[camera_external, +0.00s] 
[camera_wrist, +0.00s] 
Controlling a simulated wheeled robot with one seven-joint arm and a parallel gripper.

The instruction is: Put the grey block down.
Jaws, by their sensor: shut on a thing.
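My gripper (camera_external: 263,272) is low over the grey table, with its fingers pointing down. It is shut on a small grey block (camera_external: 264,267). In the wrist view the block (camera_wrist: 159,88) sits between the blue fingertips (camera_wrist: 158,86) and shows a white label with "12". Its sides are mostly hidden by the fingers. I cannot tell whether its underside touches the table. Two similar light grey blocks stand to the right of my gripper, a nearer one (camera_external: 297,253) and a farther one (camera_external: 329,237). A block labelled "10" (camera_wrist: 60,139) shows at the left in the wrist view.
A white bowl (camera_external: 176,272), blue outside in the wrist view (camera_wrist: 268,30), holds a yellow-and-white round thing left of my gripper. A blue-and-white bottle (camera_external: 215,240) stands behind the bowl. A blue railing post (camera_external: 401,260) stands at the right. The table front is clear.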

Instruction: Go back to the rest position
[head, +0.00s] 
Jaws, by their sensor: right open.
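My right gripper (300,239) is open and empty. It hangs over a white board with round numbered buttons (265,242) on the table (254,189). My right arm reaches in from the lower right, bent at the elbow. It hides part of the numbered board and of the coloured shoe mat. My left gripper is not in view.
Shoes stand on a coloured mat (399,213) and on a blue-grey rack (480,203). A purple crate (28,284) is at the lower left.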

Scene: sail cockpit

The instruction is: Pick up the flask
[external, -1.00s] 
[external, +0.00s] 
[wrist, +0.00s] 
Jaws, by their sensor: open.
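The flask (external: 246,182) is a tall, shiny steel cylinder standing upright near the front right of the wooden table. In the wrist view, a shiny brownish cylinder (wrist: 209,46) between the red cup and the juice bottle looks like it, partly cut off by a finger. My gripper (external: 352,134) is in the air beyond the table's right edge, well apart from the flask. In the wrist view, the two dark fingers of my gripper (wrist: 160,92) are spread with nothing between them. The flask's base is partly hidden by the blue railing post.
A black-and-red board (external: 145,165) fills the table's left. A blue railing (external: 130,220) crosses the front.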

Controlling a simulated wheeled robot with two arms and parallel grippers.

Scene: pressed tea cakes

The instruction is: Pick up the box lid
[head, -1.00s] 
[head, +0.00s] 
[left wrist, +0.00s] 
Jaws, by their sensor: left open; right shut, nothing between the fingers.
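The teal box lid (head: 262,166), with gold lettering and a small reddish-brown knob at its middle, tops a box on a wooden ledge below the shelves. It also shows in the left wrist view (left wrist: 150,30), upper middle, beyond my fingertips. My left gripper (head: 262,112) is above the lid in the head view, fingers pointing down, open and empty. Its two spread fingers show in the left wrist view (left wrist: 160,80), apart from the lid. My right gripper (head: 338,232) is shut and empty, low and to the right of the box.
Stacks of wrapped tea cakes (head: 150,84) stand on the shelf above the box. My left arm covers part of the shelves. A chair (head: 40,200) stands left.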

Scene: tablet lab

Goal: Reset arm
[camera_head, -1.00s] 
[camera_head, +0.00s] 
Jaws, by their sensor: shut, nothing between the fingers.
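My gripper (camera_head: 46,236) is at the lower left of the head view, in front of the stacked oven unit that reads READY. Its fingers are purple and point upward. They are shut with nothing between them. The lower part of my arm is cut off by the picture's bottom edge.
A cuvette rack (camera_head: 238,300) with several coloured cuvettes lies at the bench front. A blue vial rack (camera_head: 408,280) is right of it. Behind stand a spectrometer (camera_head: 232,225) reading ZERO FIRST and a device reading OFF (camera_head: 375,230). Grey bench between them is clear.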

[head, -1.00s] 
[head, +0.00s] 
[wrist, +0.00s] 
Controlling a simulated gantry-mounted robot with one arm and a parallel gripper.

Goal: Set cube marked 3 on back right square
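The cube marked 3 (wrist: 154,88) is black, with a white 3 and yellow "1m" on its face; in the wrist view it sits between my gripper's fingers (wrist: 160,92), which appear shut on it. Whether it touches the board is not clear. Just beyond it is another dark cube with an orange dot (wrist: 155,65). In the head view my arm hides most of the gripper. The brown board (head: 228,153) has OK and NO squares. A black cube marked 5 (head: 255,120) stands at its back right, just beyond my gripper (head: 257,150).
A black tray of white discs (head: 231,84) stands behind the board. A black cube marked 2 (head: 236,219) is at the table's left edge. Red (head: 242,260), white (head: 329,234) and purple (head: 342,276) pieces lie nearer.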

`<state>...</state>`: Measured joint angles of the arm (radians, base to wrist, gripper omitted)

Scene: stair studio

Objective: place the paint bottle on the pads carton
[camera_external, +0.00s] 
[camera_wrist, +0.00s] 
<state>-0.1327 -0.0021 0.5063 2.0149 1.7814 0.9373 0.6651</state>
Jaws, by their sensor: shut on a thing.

· · · · ·

Your answer should be one number: how many lines in the material above contain the string "wheeled".

2